Big data can be obtained about other activities, and, for instance, Google analyses the usage of it web search engine. Much of what it releases publicly is interesting but has little investment value – at least I assume that that is the case – but it, like the social media providers, is undoubtedly acquiring vast swathes of data about human activity and behaviour. Couple that to ‘artificial intelligence’ and there is unlimited potential to identify correlations, inflection pints, leading indicators, etc.

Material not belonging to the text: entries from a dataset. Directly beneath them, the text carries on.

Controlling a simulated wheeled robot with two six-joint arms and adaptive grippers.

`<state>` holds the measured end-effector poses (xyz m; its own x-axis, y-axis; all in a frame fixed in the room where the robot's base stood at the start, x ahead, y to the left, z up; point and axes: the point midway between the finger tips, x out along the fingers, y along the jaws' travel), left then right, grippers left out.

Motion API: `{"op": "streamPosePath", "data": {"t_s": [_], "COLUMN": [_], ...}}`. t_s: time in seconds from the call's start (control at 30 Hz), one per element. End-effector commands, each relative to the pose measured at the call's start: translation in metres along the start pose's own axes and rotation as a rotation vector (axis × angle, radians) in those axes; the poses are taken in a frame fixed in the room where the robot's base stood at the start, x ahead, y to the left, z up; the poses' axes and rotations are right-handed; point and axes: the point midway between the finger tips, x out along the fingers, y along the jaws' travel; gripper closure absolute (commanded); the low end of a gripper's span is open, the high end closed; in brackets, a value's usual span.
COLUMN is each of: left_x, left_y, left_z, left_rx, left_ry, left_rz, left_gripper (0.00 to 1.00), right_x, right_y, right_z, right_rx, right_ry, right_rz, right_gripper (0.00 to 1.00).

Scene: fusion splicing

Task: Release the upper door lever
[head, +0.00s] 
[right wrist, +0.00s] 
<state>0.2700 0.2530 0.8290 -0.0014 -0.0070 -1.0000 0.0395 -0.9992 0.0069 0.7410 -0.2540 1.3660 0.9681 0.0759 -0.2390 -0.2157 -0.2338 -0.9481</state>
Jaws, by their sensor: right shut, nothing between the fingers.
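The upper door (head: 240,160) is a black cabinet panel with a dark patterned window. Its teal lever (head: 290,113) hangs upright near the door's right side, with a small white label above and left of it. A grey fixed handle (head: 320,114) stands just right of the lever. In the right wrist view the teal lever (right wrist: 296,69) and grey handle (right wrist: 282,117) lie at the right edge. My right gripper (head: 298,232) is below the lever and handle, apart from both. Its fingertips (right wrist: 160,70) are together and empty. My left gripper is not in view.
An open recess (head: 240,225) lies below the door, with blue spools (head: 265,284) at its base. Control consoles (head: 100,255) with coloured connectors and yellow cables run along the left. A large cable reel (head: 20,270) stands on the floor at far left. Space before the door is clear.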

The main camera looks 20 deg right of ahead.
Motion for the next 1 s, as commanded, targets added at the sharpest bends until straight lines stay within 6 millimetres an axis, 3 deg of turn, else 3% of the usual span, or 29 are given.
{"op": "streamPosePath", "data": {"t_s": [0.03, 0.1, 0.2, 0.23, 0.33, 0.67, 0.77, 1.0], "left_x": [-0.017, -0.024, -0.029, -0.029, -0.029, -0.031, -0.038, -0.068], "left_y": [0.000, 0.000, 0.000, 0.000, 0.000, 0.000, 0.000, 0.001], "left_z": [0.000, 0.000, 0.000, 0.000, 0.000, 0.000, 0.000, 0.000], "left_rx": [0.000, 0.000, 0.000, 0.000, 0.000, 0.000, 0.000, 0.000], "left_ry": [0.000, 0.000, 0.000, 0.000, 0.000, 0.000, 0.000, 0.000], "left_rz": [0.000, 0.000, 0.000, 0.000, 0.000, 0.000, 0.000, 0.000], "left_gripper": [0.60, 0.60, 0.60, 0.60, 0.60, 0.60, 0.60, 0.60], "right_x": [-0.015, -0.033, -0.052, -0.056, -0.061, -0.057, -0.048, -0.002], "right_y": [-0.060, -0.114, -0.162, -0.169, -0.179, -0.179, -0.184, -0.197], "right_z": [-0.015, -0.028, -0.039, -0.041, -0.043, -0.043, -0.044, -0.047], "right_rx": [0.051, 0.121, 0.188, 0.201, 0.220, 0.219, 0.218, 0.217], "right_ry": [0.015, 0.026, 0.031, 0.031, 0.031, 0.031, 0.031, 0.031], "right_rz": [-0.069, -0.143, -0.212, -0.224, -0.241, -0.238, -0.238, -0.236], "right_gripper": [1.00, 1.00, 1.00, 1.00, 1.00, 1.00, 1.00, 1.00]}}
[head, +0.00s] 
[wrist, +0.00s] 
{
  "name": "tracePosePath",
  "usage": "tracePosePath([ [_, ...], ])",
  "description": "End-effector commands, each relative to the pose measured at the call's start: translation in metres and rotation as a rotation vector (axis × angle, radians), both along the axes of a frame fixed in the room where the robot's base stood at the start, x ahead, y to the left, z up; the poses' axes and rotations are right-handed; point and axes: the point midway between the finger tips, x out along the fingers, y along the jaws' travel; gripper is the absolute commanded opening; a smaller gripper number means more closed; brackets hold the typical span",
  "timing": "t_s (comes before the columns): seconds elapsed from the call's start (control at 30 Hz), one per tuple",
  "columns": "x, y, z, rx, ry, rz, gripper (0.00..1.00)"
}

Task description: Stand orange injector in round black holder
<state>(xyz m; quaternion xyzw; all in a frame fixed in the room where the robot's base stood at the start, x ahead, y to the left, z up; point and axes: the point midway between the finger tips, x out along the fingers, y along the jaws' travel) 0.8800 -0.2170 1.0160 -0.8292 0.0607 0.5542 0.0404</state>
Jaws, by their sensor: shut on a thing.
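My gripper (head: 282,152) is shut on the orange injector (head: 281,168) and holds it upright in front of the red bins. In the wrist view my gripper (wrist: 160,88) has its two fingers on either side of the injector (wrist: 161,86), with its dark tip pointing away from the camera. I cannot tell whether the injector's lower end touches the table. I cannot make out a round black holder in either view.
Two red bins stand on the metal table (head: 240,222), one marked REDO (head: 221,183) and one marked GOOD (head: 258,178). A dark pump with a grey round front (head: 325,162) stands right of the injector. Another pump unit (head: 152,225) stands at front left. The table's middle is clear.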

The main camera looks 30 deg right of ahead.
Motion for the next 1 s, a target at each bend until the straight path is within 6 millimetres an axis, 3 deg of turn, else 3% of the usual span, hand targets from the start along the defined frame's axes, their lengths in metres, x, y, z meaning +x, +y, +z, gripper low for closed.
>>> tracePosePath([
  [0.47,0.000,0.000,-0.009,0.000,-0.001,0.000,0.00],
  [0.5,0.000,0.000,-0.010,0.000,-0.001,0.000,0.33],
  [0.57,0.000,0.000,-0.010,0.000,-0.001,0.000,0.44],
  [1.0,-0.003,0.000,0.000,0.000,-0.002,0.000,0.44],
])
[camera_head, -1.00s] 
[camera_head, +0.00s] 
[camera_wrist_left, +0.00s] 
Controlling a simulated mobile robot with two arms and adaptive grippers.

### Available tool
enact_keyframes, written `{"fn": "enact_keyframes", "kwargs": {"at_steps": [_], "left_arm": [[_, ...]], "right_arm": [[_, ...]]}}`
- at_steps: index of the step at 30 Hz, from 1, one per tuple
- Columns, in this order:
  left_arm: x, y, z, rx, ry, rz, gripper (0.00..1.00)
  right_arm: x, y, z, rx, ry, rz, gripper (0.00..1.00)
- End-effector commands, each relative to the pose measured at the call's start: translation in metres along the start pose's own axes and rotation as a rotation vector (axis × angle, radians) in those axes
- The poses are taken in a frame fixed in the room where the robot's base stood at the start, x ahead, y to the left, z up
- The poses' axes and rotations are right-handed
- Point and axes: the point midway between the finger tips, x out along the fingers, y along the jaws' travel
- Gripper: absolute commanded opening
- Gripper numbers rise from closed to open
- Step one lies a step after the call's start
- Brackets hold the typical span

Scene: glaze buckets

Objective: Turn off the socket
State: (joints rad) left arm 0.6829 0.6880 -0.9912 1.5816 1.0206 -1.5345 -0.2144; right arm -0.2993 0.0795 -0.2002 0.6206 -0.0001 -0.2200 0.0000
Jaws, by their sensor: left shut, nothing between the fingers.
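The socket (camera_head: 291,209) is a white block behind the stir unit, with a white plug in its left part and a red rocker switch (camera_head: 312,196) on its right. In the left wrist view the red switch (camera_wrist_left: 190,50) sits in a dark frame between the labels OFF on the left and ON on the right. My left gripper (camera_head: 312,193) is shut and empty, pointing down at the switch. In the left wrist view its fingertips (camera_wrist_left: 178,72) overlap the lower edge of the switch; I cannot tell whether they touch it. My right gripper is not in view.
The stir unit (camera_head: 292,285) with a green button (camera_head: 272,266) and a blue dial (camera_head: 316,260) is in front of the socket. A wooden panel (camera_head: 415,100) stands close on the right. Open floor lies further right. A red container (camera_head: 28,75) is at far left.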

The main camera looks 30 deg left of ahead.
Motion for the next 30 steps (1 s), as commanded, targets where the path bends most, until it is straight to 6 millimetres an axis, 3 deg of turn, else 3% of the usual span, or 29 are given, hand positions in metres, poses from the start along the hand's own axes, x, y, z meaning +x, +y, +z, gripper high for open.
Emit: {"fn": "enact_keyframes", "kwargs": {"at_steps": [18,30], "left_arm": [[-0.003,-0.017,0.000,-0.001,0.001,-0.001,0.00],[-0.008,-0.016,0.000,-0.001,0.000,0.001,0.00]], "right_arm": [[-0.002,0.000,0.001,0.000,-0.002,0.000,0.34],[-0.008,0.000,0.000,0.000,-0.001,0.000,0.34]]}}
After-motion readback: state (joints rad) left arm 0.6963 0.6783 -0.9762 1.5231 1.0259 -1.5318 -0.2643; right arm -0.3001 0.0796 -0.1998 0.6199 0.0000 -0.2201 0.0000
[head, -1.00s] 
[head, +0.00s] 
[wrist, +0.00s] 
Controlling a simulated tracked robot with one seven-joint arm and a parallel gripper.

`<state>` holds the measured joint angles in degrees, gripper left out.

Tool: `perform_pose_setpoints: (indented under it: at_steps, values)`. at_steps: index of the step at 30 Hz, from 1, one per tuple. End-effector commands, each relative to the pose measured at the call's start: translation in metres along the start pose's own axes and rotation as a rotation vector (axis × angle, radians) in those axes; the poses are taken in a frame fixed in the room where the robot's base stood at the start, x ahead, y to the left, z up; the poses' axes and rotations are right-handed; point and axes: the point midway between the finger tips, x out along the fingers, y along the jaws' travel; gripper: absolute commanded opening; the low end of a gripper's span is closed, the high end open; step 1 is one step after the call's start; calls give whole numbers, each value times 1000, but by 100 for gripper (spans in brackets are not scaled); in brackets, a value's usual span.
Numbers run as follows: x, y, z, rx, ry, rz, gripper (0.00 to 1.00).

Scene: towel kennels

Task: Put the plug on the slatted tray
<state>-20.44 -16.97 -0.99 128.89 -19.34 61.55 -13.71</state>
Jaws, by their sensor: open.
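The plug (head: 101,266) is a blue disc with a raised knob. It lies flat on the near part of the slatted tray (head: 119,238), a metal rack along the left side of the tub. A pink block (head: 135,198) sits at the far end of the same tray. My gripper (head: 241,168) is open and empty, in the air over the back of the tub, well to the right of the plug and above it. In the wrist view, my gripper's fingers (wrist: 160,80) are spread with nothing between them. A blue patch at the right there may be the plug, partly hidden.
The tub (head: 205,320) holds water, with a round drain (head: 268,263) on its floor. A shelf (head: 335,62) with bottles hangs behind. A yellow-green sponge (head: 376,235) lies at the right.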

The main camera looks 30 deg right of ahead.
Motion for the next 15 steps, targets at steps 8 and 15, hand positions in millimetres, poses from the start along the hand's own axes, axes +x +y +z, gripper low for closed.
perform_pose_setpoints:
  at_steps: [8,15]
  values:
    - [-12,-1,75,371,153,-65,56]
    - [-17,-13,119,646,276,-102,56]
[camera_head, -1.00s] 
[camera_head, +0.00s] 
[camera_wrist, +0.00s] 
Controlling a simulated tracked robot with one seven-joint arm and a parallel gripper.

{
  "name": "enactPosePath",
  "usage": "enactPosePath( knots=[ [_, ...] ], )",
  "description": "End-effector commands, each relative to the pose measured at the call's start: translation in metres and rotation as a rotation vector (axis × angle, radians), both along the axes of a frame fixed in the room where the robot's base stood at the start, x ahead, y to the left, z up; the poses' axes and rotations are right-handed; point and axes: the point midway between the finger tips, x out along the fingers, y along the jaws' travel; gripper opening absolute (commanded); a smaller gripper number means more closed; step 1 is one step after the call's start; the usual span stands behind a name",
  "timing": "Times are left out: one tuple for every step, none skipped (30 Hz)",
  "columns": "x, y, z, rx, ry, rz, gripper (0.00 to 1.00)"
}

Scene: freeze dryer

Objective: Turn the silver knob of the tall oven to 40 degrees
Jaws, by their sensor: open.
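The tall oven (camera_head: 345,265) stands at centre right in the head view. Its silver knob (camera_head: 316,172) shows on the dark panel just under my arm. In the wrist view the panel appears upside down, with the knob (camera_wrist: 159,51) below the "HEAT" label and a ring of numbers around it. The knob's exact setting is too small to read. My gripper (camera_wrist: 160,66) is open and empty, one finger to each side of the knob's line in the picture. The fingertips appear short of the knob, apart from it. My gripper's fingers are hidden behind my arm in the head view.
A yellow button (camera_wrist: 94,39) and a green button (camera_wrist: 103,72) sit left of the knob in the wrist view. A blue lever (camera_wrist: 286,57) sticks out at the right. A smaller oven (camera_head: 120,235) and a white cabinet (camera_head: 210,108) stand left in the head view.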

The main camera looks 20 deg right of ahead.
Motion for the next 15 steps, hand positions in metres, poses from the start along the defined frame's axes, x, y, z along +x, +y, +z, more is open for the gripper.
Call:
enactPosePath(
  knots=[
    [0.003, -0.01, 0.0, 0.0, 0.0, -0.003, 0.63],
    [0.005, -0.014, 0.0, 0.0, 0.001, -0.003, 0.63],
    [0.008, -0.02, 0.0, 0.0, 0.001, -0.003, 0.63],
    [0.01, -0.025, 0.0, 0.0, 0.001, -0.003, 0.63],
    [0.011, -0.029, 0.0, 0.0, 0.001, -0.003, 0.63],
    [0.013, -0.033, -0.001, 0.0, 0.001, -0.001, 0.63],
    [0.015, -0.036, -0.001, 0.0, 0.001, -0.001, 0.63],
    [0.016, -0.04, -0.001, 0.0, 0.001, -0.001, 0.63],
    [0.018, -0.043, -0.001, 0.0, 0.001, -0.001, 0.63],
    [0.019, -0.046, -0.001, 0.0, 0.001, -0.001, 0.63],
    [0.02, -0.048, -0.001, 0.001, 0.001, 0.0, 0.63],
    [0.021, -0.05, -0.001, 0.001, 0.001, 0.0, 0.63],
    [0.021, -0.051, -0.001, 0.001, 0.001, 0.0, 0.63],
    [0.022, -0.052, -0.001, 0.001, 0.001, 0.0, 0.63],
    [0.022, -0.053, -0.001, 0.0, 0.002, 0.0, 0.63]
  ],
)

Virtually all of this data acquisition by players in the capital markets will be done privately, so not only will the results not be available in the marketplace but the mere knowledge of the usefulness of the data will be unknown. Unlike publicly-available data, the advantage of knowing this data could persist indefinitely. It is not, however, without cost, and that alone will limit some of its usefulness, but it will also limit its availability to those financial organisations that that have the resources to pay for it and to exploit it to its maximum. The smaller fund management houses may eventually see themselves squeezed between the private investors (with low costs and high flexibility) and the big players (with scale and resources). Unlike many of the so-called advances in technology, big data has a financial one and that means that it is here to stay and grow.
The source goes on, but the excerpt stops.